Have you ever wondered how much you should offer on a house? Well, the not-so-simple answer is that it will depend on the market you’re in, the list price, the kind of mortgage you can afford, and many other factors that you should put into consideration before beginning negotiations.
Of course, everyone likes to score a deal. It can feel pretty good to negotiate a seller’s price down, and also a small price cut can go a long way on those mortgage payments.
But, if you go in with a lowball offer, you risk offending the sellers and getting your offer dismissed. That’s why you need to strike a balance. But how do you do that?

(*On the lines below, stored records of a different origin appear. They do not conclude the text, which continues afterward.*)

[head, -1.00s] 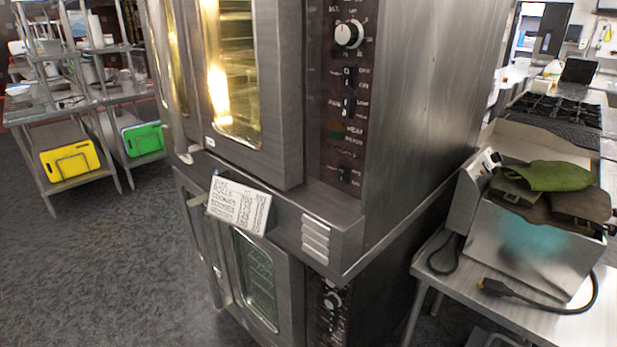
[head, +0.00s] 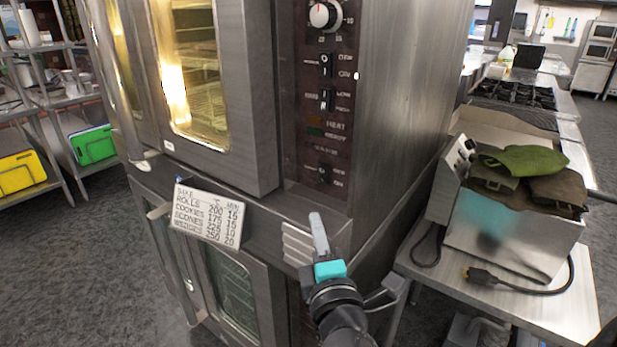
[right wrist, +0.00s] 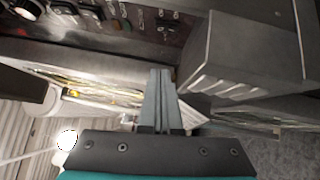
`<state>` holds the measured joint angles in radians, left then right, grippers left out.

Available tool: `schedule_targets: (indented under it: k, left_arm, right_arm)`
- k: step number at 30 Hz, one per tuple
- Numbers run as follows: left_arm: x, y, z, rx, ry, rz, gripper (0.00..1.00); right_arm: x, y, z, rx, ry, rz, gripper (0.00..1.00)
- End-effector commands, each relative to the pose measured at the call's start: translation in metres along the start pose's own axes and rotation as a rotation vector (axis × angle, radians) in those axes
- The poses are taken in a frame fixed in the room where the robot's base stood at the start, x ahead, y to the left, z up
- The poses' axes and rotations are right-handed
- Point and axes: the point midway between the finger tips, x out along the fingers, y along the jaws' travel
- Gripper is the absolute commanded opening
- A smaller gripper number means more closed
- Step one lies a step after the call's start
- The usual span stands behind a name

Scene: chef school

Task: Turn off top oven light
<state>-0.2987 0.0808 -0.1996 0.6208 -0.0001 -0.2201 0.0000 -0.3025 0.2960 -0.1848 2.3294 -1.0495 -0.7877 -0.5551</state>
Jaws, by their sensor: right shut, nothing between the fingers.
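The top oven (head: 262,95) stands in front of me, its window (head: 195,75) glowing yellow from the light inside. Which switch works the light I cannot tell. My right gripper (head: 318,225) is shut and empty, pointing up in front of the vent below the panel, apart from the switches. In the right wrist view its fingers (right wrist: 162,95) are together, with panel switches (right wrist: 92,14) beyond. My left gripper is not in view.
A recipe card (head: 208,214) hangs on the oven front. A lower oven (head: 235,285) is below. At right, a metal table (head: 505,295) holds a steel appliance (head: 510,235) with green and brown cloths (head: 525,160) and a loose cord. Shelves with cutting boards stand at left.

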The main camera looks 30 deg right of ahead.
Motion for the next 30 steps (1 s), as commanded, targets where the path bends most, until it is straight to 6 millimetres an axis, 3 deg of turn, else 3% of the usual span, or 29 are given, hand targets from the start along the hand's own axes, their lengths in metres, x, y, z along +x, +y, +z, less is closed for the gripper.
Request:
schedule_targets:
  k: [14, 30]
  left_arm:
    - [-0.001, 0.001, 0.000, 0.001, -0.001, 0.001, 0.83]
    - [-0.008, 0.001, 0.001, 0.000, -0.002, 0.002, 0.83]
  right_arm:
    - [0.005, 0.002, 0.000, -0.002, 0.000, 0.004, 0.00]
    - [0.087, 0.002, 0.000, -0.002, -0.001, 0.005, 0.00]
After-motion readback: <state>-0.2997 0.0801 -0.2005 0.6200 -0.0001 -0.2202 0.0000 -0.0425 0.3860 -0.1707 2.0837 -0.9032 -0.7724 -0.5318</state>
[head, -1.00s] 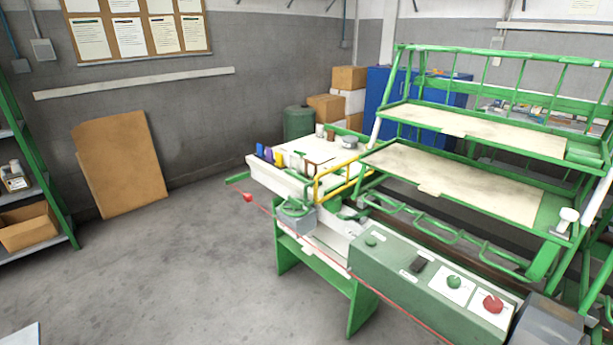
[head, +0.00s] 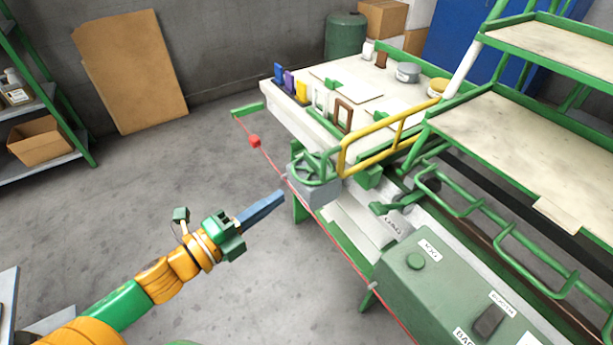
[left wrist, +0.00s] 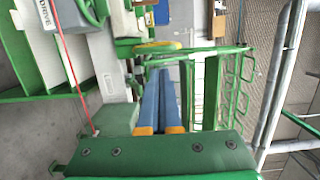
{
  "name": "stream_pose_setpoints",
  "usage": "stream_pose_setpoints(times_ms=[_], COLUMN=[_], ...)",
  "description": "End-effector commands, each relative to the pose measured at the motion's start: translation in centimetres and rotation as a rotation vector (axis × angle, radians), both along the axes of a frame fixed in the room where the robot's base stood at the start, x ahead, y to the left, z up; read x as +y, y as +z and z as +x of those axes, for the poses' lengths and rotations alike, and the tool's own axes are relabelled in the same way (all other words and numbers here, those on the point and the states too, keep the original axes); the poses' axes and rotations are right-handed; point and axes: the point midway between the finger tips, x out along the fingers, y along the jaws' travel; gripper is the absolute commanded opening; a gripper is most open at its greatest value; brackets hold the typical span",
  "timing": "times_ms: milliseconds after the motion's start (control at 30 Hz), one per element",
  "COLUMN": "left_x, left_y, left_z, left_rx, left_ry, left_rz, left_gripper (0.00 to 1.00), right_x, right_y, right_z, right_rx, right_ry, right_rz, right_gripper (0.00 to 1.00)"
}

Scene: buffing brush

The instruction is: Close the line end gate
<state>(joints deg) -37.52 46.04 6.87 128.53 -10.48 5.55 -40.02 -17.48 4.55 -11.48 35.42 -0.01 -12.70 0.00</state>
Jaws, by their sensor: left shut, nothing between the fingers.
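The yellow tubular gate (head: 385,145) stands at the near end of the white worktop, beside the green handwheel (head: 314,167), and runs back to the right toward the green rack. A yellow bar, probably part of it, shows in the left wrist view (left wrist: 158,47) beyond the fingertips. My left gripper (head: 279,198) has blue fingers; they are shut and empty, in front and to the left of the handwheel and apart from the gate. The shut fingers also show in the left wrist view (left wrist: 161,75). My right gripper is not in view.
A red pull cord (head: 330,235) with a red ball (head: 255,141) runs along the machine's near side. The green control box (head: 440,285) is at lower right. The rack (head: 560,150) stands at right. The worktop (head: 325,80) holds small items.

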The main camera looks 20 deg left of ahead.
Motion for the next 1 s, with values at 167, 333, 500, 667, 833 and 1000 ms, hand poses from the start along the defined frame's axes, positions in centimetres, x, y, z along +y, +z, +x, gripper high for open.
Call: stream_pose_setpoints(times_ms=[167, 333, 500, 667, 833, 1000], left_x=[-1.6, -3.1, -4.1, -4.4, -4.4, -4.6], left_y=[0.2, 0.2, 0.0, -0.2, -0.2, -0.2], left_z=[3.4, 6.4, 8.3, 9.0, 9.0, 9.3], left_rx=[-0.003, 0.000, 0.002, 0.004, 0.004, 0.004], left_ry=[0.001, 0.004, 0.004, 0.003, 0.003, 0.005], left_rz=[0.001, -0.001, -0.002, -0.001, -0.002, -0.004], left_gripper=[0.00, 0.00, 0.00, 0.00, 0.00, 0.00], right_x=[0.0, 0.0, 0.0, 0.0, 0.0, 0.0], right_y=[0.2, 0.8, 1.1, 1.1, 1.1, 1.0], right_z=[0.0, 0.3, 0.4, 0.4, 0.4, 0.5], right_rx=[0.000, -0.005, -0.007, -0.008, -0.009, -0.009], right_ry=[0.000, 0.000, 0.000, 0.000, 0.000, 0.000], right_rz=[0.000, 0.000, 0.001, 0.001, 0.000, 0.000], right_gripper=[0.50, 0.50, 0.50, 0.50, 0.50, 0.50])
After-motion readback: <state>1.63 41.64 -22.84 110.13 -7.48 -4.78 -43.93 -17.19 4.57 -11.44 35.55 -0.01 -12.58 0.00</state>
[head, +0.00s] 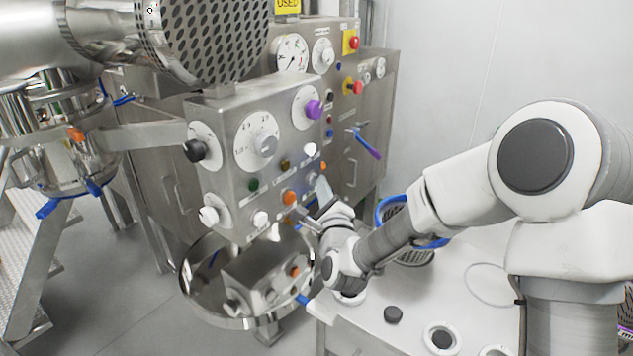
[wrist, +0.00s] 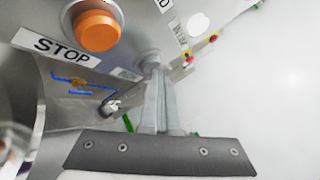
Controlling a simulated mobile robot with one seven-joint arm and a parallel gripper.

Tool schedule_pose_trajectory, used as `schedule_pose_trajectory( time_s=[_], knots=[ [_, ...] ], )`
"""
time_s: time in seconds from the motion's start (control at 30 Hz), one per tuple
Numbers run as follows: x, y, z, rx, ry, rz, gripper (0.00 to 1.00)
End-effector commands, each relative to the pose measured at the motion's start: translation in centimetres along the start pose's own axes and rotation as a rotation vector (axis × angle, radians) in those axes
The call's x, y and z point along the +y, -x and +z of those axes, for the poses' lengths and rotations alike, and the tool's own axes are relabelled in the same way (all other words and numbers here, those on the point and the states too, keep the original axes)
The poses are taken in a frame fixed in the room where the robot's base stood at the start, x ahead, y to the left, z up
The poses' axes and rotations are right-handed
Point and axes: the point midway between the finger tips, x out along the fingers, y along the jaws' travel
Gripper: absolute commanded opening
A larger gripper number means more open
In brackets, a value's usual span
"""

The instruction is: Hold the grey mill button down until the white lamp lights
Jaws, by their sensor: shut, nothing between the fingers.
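The grey mill button (wrist: 148,56) shows in the wrist view on the steel panel, right of the orange button and partly hidden by my fingertips. My gripper (wrist: 154,68) is shut and empty, with its tips at the button. They look to be touching it, but I cannot tell how far it is pressed. The white lamp (wrist: 198,23) is a bright white dome at the upper right in the wrist view. It also shows in the head view (head: 310,149); I cannot tell whether it is lit.
The orange button (wrist: 97,31) sits close left of my fingers above a STOP label (wrist: 53,47). The panel (head: 232,188) carries several dials and knobs. A steel bowl (head: 190,292) is below it. A white-topped table (head: 370,325) with small round parts stands under my arm.

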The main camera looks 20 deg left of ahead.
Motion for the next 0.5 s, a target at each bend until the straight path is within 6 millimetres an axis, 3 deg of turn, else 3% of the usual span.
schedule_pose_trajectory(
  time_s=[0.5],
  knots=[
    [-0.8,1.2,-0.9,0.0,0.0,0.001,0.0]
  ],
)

Here are four questions to ask yourself to determine that happy medium, and to help you make the perfect offer price.
Are you in a buyer’s or seller’s market?
A buyer’s markets come with a lot of flexibility on price since the available inventory is high and houses tend to stay on the market for a longer period. Here, sellers are more willing to negotiate because the offers are few and far between.
Whereas in a seller’s market, the inventory is usually low with multiple buyers so it’s much harder to go below asking price. So, if you’re interested in the house, it’s best to offer the list price or even consider going above the listing price if you can.
All in all, before submitting any offers it’s best to consult your real estate agent to determine which market you’re currently in.
How long has the listing been active?
If the house has been on the market for a long period, the owner may be determined to sell it as soon as possible, which can mean flexibility on price. This means that, if you come up with an offer that’s too low, the worst he can do is come back with a counteroffer that’s still reasonable. However, experts advise that to avoid making a lowball offer that might insult the seller, never go more than 25% below the listed price.
How does the price compare to similar homes in the area?
Knowing how similar houses have sold in the neighborhood in the last few months will give you an edge towards making the best offer. Ask your agent to work up comparative market analysis and use it as your guide to home buying.
How badly do you want the home?
And, finally, ask yourself: How would you feel if your offer is rejected? If you feel that this is your dream home and don’t want to keep on searching, then it may be worth it to offer exactly what they’re asking for- or a bit more- to show the seller that you’re move-in ready.
However, if you think you can be able to find another home without any issues, then there’s no harm in trying to score a deal.